Goal — Scan the lines below for the string "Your" and copy every one that has it.

Exercise material —
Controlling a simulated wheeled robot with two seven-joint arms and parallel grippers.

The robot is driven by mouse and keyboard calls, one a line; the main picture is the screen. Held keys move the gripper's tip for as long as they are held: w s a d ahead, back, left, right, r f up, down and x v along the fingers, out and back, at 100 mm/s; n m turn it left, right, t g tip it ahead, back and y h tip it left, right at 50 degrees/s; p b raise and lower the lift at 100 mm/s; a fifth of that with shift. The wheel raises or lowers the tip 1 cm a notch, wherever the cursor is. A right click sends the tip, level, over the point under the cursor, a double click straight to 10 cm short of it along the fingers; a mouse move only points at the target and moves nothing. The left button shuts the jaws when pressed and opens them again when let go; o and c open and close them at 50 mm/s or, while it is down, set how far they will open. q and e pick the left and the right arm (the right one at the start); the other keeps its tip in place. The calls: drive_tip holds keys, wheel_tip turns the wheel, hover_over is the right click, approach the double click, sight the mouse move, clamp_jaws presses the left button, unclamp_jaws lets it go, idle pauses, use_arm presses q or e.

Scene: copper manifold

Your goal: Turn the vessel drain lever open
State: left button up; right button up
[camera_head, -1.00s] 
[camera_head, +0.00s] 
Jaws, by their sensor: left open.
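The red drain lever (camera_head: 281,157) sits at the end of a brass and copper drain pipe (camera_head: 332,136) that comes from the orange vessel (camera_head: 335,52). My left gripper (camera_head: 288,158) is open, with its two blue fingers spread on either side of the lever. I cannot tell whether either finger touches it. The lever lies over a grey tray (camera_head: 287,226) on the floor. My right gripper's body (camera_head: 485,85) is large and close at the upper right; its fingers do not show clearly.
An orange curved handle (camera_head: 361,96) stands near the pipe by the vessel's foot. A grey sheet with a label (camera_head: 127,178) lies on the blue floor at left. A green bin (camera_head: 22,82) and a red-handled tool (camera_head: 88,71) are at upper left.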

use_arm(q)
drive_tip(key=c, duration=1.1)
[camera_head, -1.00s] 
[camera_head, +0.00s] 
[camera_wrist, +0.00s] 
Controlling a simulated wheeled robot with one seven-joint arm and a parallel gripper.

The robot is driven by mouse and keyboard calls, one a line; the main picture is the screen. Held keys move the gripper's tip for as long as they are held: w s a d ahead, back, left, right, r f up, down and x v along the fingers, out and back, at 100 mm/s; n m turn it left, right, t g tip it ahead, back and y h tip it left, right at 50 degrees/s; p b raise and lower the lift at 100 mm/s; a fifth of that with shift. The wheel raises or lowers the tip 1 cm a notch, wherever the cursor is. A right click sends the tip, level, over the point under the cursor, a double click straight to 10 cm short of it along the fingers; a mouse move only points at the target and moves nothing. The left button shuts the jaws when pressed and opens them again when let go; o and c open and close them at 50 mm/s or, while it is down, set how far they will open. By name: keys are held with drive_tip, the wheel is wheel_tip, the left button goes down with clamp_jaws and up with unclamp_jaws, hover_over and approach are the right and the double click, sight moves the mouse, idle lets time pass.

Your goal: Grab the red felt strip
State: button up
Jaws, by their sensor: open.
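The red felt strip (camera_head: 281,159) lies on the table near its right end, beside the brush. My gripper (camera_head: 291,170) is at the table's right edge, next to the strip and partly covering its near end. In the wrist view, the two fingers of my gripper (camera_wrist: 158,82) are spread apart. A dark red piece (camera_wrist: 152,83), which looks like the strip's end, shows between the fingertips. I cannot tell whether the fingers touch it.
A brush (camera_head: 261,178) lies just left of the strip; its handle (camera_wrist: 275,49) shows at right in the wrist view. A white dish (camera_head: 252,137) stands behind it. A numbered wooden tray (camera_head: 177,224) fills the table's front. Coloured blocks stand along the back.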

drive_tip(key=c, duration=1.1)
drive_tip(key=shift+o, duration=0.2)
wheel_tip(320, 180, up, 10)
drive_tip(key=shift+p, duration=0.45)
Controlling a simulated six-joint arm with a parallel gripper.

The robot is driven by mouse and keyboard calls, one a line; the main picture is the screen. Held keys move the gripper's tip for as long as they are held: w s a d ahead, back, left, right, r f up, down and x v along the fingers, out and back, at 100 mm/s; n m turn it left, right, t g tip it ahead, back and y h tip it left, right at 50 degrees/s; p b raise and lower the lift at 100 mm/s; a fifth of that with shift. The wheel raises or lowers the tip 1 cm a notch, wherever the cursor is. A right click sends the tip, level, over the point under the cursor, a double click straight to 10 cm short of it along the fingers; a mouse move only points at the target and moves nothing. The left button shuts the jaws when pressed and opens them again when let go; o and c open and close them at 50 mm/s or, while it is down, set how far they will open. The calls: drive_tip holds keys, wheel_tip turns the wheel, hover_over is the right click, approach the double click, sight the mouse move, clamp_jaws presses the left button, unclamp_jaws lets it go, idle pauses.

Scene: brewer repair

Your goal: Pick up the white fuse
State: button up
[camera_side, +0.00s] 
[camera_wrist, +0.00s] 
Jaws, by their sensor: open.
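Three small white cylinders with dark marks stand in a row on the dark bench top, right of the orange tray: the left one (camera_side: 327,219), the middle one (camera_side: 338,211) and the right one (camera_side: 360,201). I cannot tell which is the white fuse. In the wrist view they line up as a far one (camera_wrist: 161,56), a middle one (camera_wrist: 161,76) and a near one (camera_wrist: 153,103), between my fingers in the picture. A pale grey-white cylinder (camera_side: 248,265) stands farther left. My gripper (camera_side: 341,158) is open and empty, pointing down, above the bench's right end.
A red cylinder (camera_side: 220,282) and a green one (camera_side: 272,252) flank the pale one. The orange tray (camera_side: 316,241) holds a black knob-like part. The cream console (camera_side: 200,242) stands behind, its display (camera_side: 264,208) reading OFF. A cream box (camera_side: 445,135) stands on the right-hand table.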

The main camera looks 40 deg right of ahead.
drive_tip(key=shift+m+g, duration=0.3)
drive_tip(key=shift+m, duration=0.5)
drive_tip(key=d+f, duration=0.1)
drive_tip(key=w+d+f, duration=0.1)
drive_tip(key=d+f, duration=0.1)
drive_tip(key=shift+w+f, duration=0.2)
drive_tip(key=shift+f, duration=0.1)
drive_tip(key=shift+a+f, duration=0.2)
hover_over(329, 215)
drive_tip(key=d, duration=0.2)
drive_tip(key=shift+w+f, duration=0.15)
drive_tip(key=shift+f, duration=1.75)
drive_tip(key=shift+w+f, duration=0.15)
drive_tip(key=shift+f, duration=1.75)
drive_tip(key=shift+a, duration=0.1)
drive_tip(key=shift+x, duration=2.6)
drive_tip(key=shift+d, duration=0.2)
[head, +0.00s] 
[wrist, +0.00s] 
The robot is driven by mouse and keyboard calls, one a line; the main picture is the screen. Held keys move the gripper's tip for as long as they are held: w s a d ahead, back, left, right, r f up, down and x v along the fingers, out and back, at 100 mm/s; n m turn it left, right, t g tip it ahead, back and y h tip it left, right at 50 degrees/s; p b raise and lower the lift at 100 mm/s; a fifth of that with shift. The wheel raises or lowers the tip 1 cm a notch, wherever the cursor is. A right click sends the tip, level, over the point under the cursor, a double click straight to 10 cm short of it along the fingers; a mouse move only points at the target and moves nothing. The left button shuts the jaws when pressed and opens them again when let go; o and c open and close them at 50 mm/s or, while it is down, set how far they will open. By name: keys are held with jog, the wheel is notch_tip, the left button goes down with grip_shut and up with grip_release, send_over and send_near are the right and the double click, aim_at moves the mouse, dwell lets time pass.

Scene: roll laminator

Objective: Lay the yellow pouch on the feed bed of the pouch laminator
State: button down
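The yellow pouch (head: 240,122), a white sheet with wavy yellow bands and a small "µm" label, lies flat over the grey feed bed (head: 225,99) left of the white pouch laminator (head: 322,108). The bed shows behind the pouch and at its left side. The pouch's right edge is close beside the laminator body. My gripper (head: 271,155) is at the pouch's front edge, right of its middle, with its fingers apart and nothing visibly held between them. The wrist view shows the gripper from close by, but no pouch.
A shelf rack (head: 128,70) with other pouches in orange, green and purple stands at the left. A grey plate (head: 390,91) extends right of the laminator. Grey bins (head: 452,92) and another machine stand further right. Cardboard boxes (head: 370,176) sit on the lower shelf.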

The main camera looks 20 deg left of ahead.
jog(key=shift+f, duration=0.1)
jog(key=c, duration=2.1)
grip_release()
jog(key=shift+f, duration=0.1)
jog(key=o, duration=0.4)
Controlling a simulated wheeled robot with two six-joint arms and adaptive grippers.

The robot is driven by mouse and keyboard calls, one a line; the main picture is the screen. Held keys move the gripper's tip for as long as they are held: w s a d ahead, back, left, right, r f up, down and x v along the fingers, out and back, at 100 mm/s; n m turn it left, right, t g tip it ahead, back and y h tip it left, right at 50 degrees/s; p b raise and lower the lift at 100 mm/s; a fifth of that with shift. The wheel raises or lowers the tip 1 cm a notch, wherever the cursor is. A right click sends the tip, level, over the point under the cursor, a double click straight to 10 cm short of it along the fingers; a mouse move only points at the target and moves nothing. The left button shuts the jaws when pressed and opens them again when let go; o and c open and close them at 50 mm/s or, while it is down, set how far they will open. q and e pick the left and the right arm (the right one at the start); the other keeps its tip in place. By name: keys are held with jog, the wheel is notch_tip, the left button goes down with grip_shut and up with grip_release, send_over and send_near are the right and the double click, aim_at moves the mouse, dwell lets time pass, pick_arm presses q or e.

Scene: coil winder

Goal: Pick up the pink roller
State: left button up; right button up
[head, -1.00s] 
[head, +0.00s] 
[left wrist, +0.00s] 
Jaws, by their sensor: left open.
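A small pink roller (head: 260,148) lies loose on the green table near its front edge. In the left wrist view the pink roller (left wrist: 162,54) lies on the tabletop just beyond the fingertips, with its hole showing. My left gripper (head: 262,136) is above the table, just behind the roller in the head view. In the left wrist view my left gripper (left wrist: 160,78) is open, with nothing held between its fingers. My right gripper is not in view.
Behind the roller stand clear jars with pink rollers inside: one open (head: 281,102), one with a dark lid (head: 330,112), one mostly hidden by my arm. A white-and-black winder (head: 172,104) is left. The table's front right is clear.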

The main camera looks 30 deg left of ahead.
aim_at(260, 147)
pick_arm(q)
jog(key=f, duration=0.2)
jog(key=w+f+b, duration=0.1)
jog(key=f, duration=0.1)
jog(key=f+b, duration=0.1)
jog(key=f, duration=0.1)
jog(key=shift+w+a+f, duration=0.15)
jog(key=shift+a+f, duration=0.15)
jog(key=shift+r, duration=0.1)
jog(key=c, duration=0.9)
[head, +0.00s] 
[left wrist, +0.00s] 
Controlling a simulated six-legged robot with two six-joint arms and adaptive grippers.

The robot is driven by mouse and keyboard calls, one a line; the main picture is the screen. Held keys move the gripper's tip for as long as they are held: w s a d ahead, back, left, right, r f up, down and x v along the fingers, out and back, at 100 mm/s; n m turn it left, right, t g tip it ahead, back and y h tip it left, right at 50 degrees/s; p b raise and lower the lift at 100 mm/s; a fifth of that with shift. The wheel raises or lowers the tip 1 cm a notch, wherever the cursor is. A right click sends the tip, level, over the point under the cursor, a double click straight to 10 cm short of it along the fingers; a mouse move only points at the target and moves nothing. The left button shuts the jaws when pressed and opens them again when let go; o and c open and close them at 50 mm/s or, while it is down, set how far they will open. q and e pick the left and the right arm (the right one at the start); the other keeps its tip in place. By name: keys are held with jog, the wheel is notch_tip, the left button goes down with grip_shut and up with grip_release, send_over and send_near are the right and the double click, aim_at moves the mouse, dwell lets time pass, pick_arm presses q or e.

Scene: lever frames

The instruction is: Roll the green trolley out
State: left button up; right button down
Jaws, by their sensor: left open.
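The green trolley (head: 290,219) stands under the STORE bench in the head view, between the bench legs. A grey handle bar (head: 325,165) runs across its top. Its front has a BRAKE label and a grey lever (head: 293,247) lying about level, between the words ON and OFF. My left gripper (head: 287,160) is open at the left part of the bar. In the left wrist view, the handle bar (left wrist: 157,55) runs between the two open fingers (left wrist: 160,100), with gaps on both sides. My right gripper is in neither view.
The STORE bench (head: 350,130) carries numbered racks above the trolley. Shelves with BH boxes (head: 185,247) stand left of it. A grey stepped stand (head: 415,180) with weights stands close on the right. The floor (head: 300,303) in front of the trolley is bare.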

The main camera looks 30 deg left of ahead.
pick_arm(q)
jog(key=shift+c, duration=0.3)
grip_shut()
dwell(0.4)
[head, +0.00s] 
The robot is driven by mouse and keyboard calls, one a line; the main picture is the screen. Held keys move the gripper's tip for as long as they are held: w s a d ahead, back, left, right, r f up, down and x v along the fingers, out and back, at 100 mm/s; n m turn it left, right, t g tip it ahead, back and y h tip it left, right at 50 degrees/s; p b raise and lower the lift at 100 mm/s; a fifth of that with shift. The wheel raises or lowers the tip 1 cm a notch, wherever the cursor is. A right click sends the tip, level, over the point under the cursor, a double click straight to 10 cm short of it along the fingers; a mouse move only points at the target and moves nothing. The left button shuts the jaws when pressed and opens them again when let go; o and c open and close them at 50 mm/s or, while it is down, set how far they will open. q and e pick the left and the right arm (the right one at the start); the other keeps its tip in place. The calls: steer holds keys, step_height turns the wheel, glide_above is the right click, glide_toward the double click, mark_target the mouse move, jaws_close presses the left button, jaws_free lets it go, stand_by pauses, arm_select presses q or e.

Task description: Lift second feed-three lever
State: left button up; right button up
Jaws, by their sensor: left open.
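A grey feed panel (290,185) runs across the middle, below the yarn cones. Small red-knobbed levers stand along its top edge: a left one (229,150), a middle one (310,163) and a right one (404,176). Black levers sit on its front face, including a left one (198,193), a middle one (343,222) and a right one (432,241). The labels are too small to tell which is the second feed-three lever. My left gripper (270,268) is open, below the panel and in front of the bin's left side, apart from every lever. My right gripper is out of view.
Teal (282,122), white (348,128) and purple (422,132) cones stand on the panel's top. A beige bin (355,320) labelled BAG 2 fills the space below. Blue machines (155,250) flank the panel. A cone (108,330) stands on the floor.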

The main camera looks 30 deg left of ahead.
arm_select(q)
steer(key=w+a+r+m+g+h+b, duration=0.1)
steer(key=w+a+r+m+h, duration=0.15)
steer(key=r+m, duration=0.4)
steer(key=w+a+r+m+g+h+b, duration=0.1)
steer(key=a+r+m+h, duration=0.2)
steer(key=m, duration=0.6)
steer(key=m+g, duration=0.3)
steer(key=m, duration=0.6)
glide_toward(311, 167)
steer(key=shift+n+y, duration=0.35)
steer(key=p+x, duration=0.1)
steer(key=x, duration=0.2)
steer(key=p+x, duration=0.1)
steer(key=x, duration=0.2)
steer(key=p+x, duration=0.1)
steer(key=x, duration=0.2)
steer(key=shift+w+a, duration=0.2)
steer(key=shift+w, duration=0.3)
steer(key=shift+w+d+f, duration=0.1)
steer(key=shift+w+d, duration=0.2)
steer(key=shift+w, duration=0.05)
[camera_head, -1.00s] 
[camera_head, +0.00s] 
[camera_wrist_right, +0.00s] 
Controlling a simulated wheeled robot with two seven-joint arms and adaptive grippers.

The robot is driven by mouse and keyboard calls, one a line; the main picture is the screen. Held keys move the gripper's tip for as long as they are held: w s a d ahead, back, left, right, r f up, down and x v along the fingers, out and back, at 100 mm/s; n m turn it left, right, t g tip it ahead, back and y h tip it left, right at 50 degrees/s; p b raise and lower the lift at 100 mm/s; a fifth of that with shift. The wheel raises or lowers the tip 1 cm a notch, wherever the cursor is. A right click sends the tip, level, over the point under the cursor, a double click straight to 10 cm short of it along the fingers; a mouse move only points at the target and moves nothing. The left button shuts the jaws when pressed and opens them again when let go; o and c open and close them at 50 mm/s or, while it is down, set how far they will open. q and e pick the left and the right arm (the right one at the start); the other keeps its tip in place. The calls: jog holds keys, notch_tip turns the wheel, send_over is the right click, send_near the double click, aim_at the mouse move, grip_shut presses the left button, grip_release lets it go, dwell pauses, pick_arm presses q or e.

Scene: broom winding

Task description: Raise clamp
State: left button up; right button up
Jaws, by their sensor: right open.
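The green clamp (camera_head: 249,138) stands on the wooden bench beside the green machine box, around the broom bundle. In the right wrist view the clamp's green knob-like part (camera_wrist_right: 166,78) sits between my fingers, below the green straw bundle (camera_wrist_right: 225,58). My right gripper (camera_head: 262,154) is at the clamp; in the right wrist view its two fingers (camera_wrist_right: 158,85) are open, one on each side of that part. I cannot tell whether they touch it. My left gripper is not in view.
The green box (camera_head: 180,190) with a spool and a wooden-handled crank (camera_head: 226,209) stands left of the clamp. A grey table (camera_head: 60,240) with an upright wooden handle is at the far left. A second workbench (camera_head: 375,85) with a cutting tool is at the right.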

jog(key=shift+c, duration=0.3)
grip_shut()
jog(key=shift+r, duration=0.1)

Finished exercise —
Your goal: Turn the vessel drain lever open
Your goal: Grab the red felt strip
Your goal: Pick up the white fuse

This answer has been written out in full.